Many ‘omics datasets are inherently compositional - meaning that they are best interpreted as proportions or percentages rather than absolute counts.

Formally, \(x\) is a composition if \(\sum_{i=0}^D x_{i} = c\) and \(x_{i} > 0\), \(1 \leq i \leq D\) and \(c\) is a real valued constant and there are \(D\) components for each composition. In this module \(c=1\). Compositional data can be analyzed using Aitchison geometry. [R204]

However, in this framework, standard real Euclidean operations such as addition and multiplication no longer apply. Only operations such as perturbation and power can be used to manipulate this data.

This module allows two styles of manipulation of compositional data. Compositional data can be analyzed using perturbation and power operations, which can be useful for simulation studies. The alternative strategy is to transform compositional data into the real space. Right now, the centre log ratio transform (clr) and the isometric log ratio transform (ilr) [R205] can be used to accomplish this. This transform can be useful for performing standard statistical tools such as parametric hypothesis testing, regressions and more.

The major caveat of using this framework is dealing with zeros. In the Aitchison geometry, only compositions with nonzero components can be considered. The multiplicative replacement technique [R206] can be used to substitute these zeros with small pseudocounts without introducing major distortions to the data.


closure(mat) State: Experimental as of 0.4.0.
multiplicative_replacement(mat[, delta]) Replace all zeros with small non-zero values
perturb(x, y) State: Experimental as of 0.4.0.
perturb_inv(x, y) State: Experimental as of 0.4.0.
power(x, a) State: Experimental as of 0.4.0.
inner(x, y) State: Experimental as of 0.4.0.
clr(mat) State: Experimental as of 0.4.0.
clr_inv(mat) State: Experimental as of 0.4.0.
ilr(mat[, basis, check]) State: Experimental as of 0.4.0.
ilr_inv(mat[, basis, check]) State: Experimental as of 0.4.0.
centralize(mat) Center data around its geometric average.
ancom(table, grouping[, alpha, tau, theta, ...]) Performs a differential abundance test using ANCOM.

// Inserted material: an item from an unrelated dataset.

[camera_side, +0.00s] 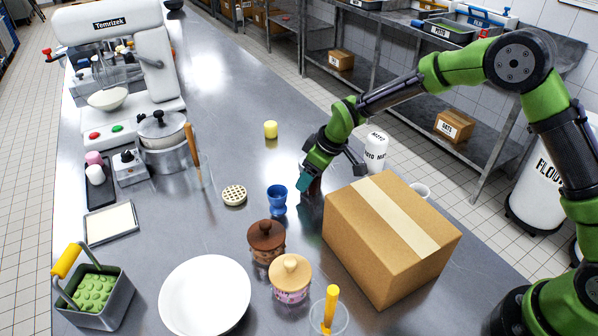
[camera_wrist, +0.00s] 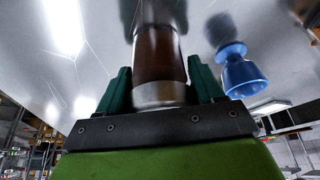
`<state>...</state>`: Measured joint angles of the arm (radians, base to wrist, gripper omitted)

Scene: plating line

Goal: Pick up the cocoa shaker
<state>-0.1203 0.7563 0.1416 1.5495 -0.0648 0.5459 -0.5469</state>
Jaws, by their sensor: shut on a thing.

[R204]V. Pawlowsky-Glahn, “Lecture Notes on Compositional Data Analysis” (2007)
[R205]J. J. Egozcue., “Isometric Logratio Transformations for Compositional Data Analysis” Mathematical Geology, 35.3 (2003)
[R206]J. A. Martin-Fernandez, “Dealing With Zeros and Missing Values in Compositional Data Sets Using Nonparametric Imputation”, Mathematical Geology, 35.3 (2003)


>>> import numpy as np

Consider a very simple environment with only 3 species. The species in the environment are equally distributed and their proportions are equivalent:

>>> otus = np.array([1./3, 1./3., 1./3])

Suppose that an antibiotic kills off half of the population for the first two species, but doesn’t harm the third species. Then the perturbation vector would be as follows

>>> antibiotic = np.array([1./2, 1./2, 1])

And the resulting perturbation would be

>>> perturb(otus, antibiotic)
array([ 0.25,  0.25,  0.5 ])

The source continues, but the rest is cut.